Saylor Defends Strategy As MSTR Selloff Deepens And STRC Trades 25% Below Par


Michael Saylor responded to Strategy’s latest selloff by saying “volatility tests every capital structure” as pressure spread across MSTR common stock, STRC and the company’s broader preferred-stock complex.

Saylor said Strategy remains focused on Bitcoin, disciplined capital allocation, credit quality and long-term value creation. He also said the company will continue to execute with “transparency and resolve,” a message aimed at investors watching MSTR’s steep drawdown and STRC’s widening discount to par.

MSTR recently traded near $85, leaving the stock down roughly 85% from its November 2024 all-time high near $543. The decline has turned Strategy from one of the strongest Bitcoin-linked equity trades of the last cycle into a live test of how investors price its leveraged Bitcoin treasury model during a major BTC drawdown.

The pressure had already pushed Strategy shares near a two-year low as the company’s Bitcoin treasury moved far below its average acquisition cost. Saylor’s response now lands with both the stock-market decline and the preferred-stock discount still visible across Strategy’s capital stack.

Rosen Probe Adds Legal Overhang

A securities probe opened by Rosen Law Firm covers Strategy securities trading under MSTR, STRF, STRC, STRK and STRD. The investigation centers on potential securities claims tied to allegations that Strategy may have issued materially misleading business information to investors.

The probe does not represent a court finding or regulator action. It is a private securities-law investigation by an investor-rights law firm, and any class-action claims would still have to move through litigation.

The legal pressure adds another layer to Strategy’s market problem. MSTR has fallen sharply alongside Bitcoin, while STRC has moved far below its $100 stated amount. A stock selloff can be absorbed as market volatility, but a securities investigation creates a separate disclosure and investor-loss track at the same time the company is trying to defend its capital-market structure.

The Rosen notice also covers the preferred-stock series that have become central to Strategy’s financing model. That makes the investigation broader than common-stock weakness alone, because Strategy’s Bitcoin accumulation strategy now depends on investor confidence across MSTR and multiple preferred securities.

STRC Discount Tests The Funding Stack

STRC, Strategy’s Variable Rate Series A Perpetual Stretch Preferred Stock, recently traded near $75.69, placing it about 24% to 25% below its $100 stated amount. The perpetual preferred stock pays an 11.50% annual cash dividend, with the dividend rate adjusted monthly to encourage trading around par.

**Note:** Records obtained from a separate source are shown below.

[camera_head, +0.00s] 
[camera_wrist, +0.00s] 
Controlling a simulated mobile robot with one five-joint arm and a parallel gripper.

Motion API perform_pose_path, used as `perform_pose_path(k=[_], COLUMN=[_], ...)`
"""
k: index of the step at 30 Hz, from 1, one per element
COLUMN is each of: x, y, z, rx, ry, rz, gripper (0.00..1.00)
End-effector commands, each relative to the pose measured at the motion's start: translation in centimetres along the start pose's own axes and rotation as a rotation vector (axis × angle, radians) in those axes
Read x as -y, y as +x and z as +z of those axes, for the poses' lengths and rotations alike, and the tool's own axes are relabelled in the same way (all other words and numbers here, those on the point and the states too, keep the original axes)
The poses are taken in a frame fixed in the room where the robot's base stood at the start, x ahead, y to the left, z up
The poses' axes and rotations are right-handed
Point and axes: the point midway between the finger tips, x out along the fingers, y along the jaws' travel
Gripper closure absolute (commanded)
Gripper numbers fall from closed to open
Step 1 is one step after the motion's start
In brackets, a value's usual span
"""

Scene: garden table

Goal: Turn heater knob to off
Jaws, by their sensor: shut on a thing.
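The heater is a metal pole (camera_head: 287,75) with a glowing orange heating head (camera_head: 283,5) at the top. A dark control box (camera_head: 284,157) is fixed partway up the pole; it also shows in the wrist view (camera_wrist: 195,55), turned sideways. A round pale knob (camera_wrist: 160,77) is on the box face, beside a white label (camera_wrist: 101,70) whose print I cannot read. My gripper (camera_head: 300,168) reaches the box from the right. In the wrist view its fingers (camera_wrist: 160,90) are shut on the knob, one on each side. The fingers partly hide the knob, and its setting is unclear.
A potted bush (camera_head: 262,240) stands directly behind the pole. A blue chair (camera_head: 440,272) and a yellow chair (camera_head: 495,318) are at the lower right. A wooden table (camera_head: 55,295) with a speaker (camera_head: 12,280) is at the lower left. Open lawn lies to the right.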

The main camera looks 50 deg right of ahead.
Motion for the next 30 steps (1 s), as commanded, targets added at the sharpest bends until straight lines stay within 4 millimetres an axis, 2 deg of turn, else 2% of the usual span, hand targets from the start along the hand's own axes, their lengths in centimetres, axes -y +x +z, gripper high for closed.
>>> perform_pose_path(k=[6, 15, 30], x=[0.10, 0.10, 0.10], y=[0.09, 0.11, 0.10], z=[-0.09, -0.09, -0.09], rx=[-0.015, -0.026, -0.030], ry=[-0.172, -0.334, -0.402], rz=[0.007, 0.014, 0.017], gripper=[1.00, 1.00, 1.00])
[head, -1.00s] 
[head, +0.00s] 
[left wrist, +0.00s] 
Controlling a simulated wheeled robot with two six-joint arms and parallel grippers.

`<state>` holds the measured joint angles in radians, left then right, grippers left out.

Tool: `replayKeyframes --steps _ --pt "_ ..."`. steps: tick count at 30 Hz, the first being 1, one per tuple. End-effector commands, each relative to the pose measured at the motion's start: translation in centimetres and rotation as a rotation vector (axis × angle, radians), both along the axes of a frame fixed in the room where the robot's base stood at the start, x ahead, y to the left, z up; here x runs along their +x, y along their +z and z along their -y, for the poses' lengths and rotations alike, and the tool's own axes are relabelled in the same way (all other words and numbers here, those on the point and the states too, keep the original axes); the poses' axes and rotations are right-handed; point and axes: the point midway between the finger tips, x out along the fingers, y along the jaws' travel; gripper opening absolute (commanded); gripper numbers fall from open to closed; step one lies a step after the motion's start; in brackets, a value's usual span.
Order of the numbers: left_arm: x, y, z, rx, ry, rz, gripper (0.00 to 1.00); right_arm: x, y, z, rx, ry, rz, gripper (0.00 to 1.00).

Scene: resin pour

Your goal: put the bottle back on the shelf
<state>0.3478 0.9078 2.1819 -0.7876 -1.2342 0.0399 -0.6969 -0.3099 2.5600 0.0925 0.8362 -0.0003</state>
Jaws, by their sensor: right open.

The preferred-stock stress deepened after STRC dropped below $76, extending the move beyond earlier weakness near $82 and pushing the discount into a range that challenges its role as a stable financing tool.

MSTR and STRC now carry different pressure points inside the same structure. MSTR reflects Bitcoin exposure, market premium, dilution risk and equity issuance. STRC carries cash-dividend expectations, par-value pressure and investor demand for credit-like exposure to Strategy’s Bitcoin model.

Saylor’s message keeps Strategy’s Bitcoin plan intact while acknowledging stress across the capital structure. MSTR traded near $85 after falling roughly 85% from its November 2024 peak, while STRC traded near $75.69, about 25% below its $100 stated amount, with Rosen’s securities probe now adding legal pressure to the market selloff.